Jakarta – Rencana pelibatan Tentara Nasional Indonesia (TNI) dalam Rancangan Undang-Undang (RUU) Terorisme yang akan diatur dalam Peraturan Presiden (Perpres) dinilai masih kurang. Mantan Ketua Umum PP Muhammadiyah, Din Syamsudin, mengatakan, jika melihat elemen TNI yang memiliki divisi kontra teror seperti Kopassus dan Kostrad, sudah sepantasnya mereka diberi peran lebih dalam penanganan terorisme.
Dikatakan, saat ini apa yang dilakukan Panglima TNI Jenderal Gatot Nurmantyo dan jajarannya masih kurang, Ada hal-hal yang masih terabaikan dalam rangka politik kebangsaan dan kenegaraan. Misalnya, dalam pemberantasan radikalisme dan terorisme. “Beberapa elemen TNI memiliki divisi kontra teror, yang saya kira jauh lebih canggih. Sayang jika kelebihan itu tidak dimanfaatkan,” kata Din Syamsudin kepada wartawan, Kamis (5/10/2017).
Din Syamsudin yang kini menjabat sebagai Ketua Dewan Pertimbangan Majelis Ulama Indonesia (MUI) menuturkan, ancaman terhadap negara pada saat ini, sudah dalam bentuk perang modern. Misalnya proxy war atau hybrid war. Hal itu sering dilontarkan Jenderal Gatot Nurmantyo dalam berbagai kesempatan. Bahkan, saat ini ada cyber war, dan hal itu membuat cara pendekatan TNI dalam mengawal NKRI juga perlu diubah.
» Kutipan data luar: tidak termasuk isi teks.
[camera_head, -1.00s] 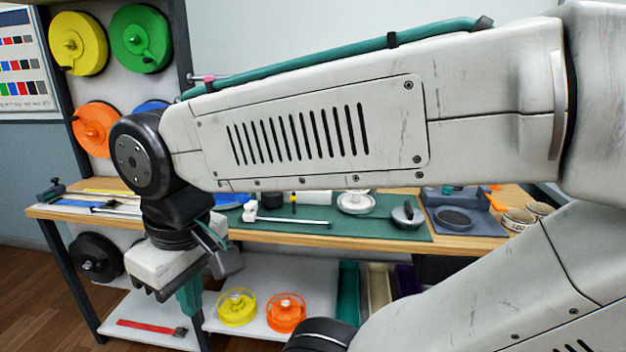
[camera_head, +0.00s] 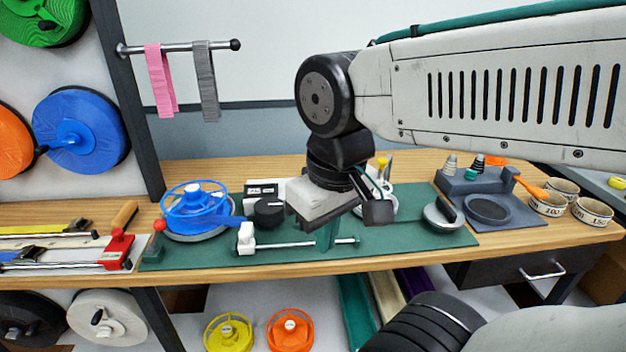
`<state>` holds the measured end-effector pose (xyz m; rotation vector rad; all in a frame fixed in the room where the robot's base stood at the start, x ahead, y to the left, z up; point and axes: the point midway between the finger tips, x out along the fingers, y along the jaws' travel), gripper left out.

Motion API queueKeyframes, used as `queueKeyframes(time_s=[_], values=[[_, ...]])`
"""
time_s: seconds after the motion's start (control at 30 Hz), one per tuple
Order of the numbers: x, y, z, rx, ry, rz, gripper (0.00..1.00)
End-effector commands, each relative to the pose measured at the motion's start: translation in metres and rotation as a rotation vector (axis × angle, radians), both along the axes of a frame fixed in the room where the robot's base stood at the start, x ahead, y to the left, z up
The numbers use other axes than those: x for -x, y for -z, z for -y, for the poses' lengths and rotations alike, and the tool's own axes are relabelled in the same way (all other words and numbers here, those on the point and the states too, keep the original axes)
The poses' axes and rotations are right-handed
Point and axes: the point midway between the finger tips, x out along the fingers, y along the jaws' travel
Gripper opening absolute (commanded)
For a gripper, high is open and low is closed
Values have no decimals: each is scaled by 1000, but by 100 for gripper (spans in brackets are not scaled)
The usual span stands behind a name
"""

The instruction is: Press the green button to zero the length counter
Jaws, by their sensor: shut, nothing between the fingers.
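A small black-and-white device (camera_head: 263,192) with a round black wheel stands on the green mat behind a metal rod; it looks like the length counter. I cannot make out a green button on it; the button may be hidden or too small to see. My gripper (camera_head: 327,242) points down over the mat, to the right of this device and in front of it. Its teal fingers are shut and empty, close to the rod; I cannot tell whether they touch it.
A blue reel (camera_head: 195,208) with blue strap stands left of the device. The metal rod (camera_head: 300,243) has a white block at its left. A round dish with a black handle (camera_head: 443,213), a grey station (camera_head: 488,205) and cups (camera_head: 592,212) stand to the right. Bare mat lies right of my gripper.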

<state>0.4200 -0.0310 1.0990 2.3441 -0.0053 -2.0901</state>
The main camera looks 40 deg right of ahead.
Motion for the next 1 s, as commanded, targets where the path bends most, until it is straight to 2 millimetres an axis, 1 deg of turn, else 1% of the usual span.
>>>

Dia menilai bahwa bahwa figur kepemimpinan Panglima TNI sekarang, cukup bagus. Paling tidak, meski tidak dekat dalam bentuk tatap muka, Gatot dalam sikapnya memberikan pembelaan proporsional terhadap ulama dan kepentingan umat Islam dalam rangka kepentingan nasional. “Saya kira siapa pun yang memimpin TNI, figur-figur seperti itu harus dipertahankan,” jelasnya.
Di sisi lain, Din Syamsudin juga memaparkan hubungan sangat erat TNI dengan Islam, khususnya dengan para ulama. Bahkan, figur di TNI berasal dari kalangan umat Islam, yaitu Panglima Besar Jenderal Sudirman. Begitu pula dalam mempertahankan kemerdekaan, kemitraan antara TNI dengan ulama dan barisan Islam bahkan menjadi faktor kemenangan.
Pada awal kemerdekaan, satuan-satuan keamanan rakyat di kalangan Islam, seperti Barisan Hizbullah dan juga Hizbul Wathan, melakukan perjuangan bersama TNI. Sehingga, dapat dikatakan, TNI memiliki akar keagamaan keislaman yang kuat. Hal itulah yang harus dipelihara sampai sekarang. Sebab, kemitraan TNI dengan ulama dan juga tokoh-tokoh agama lain itu mutlak dibutuhkan.